• [GOAL]:
Locate the line that contains "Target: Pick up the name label" in the entries below. Retype it and all following lines through the final one, character for character.

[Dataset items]
———

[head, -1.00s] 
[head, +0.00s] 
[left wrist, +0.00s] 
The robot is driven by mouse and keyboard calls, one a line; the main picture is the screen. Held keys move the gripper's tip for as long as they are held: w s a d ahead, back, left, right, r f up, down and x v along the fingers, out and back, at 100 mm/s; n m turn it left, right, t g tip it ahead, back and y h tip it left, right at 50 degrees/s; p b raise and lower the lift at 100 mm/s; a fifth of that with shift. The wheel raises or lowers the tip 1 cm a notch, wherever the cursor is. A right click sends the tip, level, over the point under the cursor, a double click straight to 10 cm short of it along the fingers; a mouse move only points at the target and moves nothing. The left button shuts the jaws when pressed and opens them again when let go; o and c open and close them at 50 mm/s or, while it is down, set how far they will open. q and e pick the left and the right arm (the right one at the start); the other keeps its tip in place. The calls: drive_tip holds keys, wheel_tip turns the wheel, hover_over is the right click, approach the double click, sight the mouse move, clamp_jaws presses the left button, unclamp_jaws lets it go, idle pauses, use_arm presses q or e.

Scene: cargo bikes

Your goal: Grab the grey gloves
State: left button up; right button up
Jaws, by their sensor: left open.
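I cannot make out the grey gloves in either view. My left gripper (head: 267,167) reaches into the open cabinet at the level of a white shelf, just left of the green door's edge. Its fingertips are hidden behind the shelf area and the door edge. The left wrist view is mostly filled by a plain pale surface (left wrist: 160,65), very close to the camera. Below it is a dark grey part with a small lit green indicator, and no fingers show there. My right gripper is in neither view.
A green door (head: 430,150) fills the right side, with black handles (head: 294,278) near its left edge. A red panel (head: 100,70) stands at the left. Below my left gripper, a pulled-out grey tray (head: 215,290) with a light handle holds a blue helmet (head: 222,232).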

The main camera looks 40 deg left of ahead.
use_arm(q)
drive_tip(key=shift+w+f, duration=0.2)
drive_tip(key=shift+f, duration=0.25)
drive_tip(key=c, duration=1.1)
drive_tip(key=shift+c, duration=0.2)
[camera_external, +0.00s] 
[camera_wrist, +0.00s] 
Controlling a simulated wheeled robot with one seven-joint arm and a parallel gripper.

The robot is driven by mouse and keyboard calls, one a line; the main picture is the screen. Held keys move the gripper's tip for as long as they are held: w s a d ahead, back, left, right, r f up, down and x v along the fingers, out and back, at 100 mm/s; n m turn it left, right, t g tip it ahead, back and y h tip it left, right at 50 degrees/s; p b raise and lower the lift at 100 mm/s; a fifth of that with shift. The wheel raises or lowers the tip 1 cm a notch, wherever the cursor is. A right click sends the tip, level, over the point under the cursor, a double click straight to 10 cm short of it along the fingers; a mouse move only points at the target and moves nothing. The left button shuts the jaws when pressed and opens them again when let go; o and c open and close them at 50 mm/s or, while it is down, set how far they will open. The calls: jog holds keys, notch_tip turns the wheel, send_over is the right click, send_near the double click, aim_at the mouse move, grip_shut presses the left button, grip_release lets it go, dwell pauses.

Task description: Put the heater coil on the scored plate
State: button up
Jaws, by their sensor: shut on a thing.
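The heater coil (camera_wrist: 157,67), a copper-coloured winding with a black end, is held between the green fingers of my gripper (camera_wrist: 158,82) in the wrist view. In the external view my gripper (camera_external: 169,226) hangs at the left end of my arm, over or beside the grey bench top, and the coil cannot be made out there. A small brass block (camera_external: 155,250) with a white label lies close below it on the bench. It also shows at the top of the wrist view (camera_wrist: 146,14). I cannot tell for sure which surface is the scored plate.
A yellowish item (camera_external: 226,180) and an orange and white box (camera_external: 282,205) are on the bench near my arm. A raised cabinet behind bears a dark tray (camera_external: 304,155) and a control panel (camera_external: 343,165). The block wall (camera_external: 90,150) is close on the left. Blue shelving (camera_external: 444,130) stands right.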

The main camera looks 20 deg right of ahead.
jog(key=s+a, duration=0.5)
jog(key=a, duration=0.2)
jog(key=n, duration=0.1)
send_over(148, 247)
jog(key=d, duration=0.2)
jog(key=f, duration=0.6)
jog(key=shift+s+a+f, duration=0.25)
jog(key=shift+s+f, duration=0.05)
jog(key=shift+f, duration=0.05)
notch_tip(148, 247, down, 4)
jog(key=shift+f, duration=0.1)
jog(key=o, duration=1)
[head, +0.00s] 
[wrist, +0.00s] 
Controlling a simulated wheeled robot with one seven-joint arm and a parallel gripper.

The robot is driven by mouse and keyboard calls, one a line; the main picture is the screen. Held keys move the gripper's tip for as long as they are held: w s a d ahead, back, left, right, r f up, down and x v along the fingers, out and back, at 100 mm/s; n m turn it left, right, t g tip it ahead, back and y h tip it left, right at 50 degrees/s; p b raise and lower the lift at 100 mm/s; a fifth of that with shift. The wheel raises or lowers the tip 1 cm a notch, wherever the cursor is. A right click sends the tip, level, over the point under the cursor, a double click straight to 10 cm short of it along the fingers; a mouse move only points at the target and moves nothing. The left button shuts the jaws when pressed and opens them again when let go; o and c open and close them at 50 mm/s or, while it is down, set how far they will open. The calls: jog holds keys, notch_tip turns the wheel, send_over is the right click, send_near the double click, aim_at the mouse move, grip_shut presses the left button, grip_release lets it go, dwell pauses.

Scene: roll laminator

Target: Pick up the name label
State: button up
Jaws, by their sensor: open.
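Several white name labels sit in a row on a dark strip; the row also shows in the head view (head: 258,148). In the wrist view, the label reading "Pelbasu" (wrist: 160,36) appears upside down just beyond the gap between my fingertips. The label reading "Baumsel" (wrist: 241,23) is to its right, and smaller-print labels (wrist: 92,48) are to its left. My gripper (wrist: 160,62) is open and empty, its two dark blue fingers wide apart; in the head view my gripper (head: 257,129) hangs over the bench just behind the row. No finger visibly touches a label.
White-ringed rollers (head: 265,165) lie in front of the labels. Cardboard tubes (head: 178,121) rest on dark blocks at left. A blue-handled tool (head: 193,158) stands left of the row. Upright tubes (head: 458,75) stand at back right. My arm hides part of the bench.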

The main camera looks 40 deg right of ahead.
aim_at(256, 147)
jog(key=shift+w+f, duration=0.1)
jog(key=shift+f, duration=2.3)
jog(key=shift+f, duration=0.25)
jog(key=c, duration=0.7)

———

• [RESPONSE BELOW]:
Target: Pick up the name label
State: button up
Jaws, by their sensor: open.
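Several white name labels sit in a row on a dark strip; the row also shows in the head view (head: 258,148). In the wrist view, the label reading "Pelbasu" (wrist: 160,36) appears upside down just beyond the gap between my fingertips. The label reading "Baumsel" (wrist: 241,23) is to its right, and smaller-print labels (wrist: 92,48) are to its left. My gripper (wrist: 160,62) is open and empty, its two dark blue fingers wide apart; in the head view my gripper (head: 257,129) hangs over the bench just behind the row. No finger visibly touches a label.
White-ringed rollers (head: 265,165) lie in front of the labels. Cardboard tubes (head: 178,121) rest on dark blocks at left. A blue-handled tool (head: 193,158) stands left of the row. Upright tubes (head: 458,75) stand at back right. My arm hides part of the bench.

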The main camera looks 40 deg right of ahead.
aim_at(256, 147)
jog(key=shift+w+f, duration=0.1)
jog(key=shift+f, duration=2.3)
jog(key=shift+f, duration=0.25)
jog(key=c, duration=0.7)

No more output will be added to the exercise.